To be sure, there are a few pitfalls in Gates' policy. Admissions officers will need to carefully screen applications and conduct interviews where necessary to ensure students are not exaggerating the extent to which they are disadvantaged. Secondly, to further engender public trust that race is not being used, Gates should order the race of applicants redacted from admissions files while they are being evaluated.

Finally, Gates should adopt the same policy of colorblind evaluation coupled with aggressive outreach in A&M's faculty hiring. An October 13, 2003 memorandum sent by Provost David Prior to all engineering faculty demands that "one-third of new hires" be women or racial minorities. Such quotas are clearly unconstitutional under the Michigan decisions. Moreover, given the scarcity of women and minorities in engineering graduate programs, enormous racial and gender preferences would undoubtedly be necessary to reach this arbitrary target.

Ultimately, expanding the pool of qualified minority applicants is the long-term solution for increasing minority enrollment at all levels of higher education while still maintaining excellence.
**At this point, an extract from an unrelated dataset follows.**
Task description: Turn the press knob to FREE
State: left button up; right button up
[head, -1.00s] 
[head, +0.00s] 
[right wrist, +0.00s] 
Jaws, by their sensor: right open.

The Texas Legislature can fully unlock the gates of opportunity by improving the K-12 educational options available to poor and minority children in the upcoming special session on school finance. By adopting reforms such as school choice and merit-based teacher and administrator pay, we can narrow the racial gap in educational achievement instead of merely glossing over it with racial preferences. Let's follow Dr. Gates' lead and work to undo the effects of past racial discrimination through more opportunity, not more discrimination.